• **Data shown**:
┄┄┄┄┄┄

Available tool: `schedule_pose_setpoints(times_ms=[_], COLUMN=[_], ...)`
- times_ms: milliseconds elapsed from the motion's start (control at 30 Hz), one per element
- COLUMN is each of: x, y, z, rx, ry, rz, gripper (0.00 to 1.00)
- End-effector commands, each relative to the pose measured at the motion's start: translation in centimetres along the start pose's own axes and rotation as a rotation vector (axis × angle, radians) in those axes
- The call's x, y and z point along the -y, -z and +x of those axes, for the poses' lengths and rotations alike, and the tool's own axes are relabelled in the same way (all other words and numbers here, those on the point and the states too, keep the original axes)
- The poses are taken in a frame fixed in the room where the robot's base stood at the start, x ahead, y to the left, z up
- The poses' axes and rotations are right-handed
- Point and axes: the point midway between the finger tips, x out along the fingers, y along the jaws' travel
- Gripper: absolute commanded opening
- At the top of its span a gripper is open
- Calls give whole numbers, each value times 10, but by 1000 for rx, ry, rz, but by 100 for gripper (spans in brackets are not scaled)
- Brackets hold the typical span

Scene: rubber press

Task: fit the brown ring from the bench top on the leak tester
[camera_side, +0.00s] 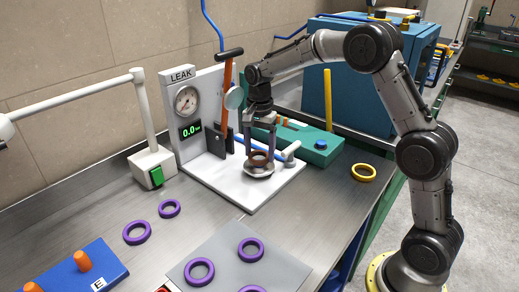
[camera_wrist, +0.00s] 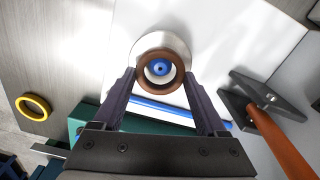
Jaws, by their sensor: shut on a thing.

┄┄┄┄┄┄

• **Written task**: Return the listing above in full and without alteration, excluding its pictures.

• **The response**:
Available tool: `schedule_pose_setpoints(times_ms=[_], COLUMN=[_], ...)`
- times_ms: milliseconds elapsed from the motion's start (control at 30 Hz), one per element
- COLUMN is each of: x, y, z, rx, ry, rz, gripper (0.00 to 1.00)
- End-effector commands, each relative to the pose measured at the motion's start: translation in centimetres along the start pose's own axes and rotation as a rotation vector (axis × angle, radians) in those axes
- The call's x, y and z point along the -y, -z and +x of those axes, for the poses' lengths and rotations alike, and the tool's own axes are relabelled in the same way (all other words and numbers here, those on the point and the states too, keep the original axes)
- The poses are taken in a frame fixed in the room where the robot's base stood at the start, x ahead, y to the left, z up
- The poses' axes and rotations are right-handed
- Point and axes: the point midway between the finger tips, x out along the fingers, y along the jaws' travel
- Gripper: absolute commanded opening
- At the top of its span a gripper is open
- Calls give whole numbers, each value times 10, but by 1000 for rx, ry, rz, but by 100 for gripper (spans in brackets are not scaled)
- Brackets hold the typical span

Scene: rubber press

Task: fit the brown ring from the bench top on the leak tester
[camera_side, +0.00s] 
[camera_wrist, +0.00s] 
Jaws, by their sensor: shut on a thing.

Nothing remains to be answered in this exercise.